_THE TASK_: Extract each record and reproduce it exactly.

[Robot control records]
+ + + + +

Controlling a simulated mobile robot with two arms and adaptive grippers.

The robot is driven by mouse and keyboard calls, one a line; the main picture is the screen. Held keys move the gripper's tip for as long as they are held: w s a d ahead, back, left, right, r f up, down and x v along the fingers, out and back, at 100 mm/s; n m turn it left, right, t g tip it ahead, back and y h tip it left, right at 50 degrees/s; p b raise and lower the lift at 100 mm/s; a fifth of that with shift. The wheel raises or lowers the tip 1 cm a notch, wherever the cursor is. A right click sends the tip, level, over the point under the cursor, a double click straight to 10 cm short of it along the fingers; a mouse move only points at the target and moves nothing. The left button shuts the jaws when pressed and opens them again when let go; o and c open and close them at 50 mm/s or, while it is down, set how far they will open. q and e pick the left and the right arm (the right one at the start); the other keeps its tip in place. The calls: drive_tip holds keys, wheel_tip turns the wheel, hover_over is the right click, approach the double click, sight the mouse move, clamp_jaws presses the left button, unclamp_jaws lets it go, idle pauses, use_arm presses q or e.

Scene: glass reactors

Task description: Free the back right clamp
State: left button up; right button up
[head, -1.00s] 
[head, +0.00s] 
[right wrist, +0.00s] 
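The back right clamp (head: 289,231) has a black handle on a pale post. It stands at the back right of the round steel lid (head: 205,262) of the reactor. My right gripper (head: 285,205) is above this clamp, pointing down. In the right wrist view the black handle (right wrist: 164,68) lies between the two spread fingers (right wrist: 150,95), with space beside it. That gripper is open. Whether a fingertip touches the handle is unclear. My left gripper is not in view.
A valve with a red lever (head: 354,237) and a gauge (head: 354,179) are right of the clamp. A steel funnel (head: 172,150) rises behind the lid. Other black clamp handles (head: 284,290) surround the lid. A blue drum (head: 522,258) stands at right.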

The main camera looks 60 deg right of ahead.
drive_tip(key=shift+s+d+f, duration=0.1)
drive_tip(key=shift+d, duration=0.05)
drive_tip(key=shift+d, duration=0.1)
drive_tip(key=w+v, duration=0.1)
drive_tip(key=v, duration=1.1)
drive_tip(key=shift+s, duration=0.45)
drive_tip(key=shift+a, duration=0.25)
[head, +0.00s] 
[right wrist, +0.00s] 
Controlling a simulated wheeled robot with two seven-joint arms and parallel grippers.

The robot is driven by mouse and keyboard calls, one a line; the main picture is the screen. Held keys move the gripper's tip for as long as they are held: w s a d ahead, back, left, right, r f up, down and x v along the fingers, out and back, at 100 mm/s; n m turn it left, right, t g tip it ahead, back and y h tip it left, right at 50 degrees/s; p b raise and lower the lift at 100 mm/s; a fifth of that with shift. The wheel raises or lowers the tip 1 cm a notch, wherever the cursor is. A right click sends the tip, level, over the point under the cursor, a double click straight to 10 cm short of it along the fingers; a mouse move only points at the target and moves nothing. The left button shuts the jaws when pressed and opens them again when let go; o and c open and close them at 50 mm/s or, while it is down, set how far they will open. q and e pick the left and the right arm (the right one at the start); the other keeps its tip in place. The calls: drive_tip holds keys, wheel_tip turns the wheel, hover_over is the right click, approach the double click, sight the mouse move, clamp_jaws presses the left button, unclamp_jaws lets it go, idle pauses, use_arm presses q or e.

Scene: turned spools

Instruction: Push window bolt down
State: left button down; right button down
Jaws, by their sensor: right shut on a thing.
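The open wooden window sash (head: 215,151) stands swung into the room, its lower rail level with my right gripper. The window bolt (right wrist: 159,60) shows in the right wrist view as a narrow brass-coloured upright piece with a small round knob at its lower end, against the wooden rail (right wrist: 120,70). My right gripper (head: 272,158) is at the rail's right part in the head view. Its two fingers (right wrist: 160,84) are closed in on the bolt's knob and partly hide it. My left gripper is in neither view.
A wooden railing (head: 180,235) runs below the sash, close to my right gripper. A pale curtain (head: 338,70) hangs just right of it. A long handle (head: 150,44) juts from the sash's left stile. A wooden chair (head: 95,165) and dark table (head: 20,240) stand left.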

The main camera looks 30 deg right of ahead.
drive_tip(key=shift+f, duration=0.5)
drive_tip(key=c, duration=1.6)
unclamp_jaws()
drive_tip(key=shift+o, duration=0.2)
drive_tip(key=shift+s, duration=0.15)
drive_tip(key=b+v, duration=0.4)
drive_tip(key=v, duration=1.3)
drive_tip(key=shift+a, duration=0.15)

+ + + + +

_ANSWER TO THE PROBLEM_:
Controlling a simulated mobile robot with two arms and adaptive grippers.

The robot is driven by mouse and keyboard calls, one a line; the main picture is the screen. Held keys move the gripper's tip for as long as they are held: w s a d ahead, back, left, right, r f up, down and x v along the fingers, out and back, at 100 mm/s; n m turn it left, right, t g tip it ahead, back and y h tip it left, right at 50 degrees/s; p b raise and lower the lift at 100 mm/s; a fifth of that with shift. The wheel raises or lowers the tip 1 cm a notch, wherever the cursor is. A right click sends the tip, level, over the point under the cursor, a double click straight to 10 cm short of it along the fingers; a mouse move only points at the target and moves nothing. The left button shuts the jaws when pressed and opens them again when let go; o and c open and close them at 50 mm/s or, while it is down, set how far they will open. q and e pick the left and the right arm (the right one at the start); the other keeps its tip in place. The calls: drive_tip holds keys, wheel_tip turns the wheel, hover_over is the right click, approach the double click, sight the mouse move, clamp_jaws presses the left button, unclamp_jaws lets it go, idle pauses, use_arm presses q or e.

Scene: glass reactors

Task description: Free the back right clamp
State: left button up; right button up
[head, -1.00s] 
[head, +0.00s] 
[right wrist, +0.00s] 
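The back right clamp (head: 289,231) has a black handle on a pale post. It stands at the back right of the round steel lid (head: 205,262) of the reactor. My right gripper (head: 285,205) is above this clamp, pointing down. In the right wrist view the black handle (right wrist: 164,68) lies between the two spread fingers (right wrist: 150,95), with space beside it. That gripper is open. Whether a fingertip touches the handle is unclear. My left gripper is not in view.
A valve with a red lever (head: 354,237) and a gauge (head: 354,179) are right of the clamp. A steel funnel (head: 172,150) rises behind the lid. Other black clamp handles (head: 284,290) surround the lid. A blue drum (head: 522,258) stands at right.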

The main camera looks 60 deg right of ahead.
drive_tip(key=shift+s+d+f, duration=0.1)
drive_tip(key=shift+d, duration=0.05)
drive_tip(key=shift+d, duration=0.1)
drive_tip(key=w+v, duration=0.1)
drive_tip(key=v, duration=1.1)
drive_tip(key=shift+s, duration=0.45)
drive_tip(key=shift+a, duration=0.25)
[head, +0.00s] 
[right wrist, +0.00s] 
Controlling a simulated wheeled robot with two seven-joint arms and parallel grippers.

The robot is driven by mouse and keyboard calls, one a line; the main picture is the screen. Held keys move the gripper's tip for as long as they are held: w s a d ahead, back, left, right, r f up, down and x v along the fingers, out and back, at 100 mm/s; n m turn it left, right, t g tip it ahead, back and y h tip it left, right at 50 degrees/s; p b raise and lower the lift at 100 mm/s; a fifth of that with shift. The wheel raises or lowers the tip 1 cm a notch, wherever the cursor is. A right click sends the tip, level, over the point under the cursor, a double click straight to 10 cm short of it along the fingers; a mouse move only points at the target and moves nothing. The left button shuts the jaws when pressed and opens them again when let go; o and c open and close them at 50 mm/s or, while it is down, set how far they will open. q and e pick the left and the right arm (the right one at the start); the other keeps its tip in place. The calls: drive_tip holds keys, wheel_tip turns the wheel, hover_over is the right click, approach the double click, sight the mouse move, clamp_jaws presses the left button, unclamp_jaws lets it go, idle pauses, use_arm presses q or e.

Scene: turned spools

Instruction: Push window bolt down
State: left button down; right button down
Jaws, by their sensor: right shut on a thing.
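The open wooden window sash (head: 215,151) stands swung into the room, its lower rail level with my right gripper. The window bolt (right wrist: 159,60) shows in the right wrist view as a narrow brass-coloured upright piece with a small round knob at its lower end, against the wooden rail (right wrist: 120,70). My right gripper (head: 272,158) is at the rail's right part in the head view. Its two fingers (right wrist: 160,84) are closed in on the bolt's knob and partly hide it. My left gripper is in neither view.
A wooden railing (head: 180,235) runs below the sash, close to my right gripper. A pale curtain (head: 338,70) hangs just right of it. A long handle (head: 150,44) juts from the sash's left stile. A wooden chair (head: 95,165) and dark table (head: 20,240) stand left.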

The main camera looks 30 deg right of ahead.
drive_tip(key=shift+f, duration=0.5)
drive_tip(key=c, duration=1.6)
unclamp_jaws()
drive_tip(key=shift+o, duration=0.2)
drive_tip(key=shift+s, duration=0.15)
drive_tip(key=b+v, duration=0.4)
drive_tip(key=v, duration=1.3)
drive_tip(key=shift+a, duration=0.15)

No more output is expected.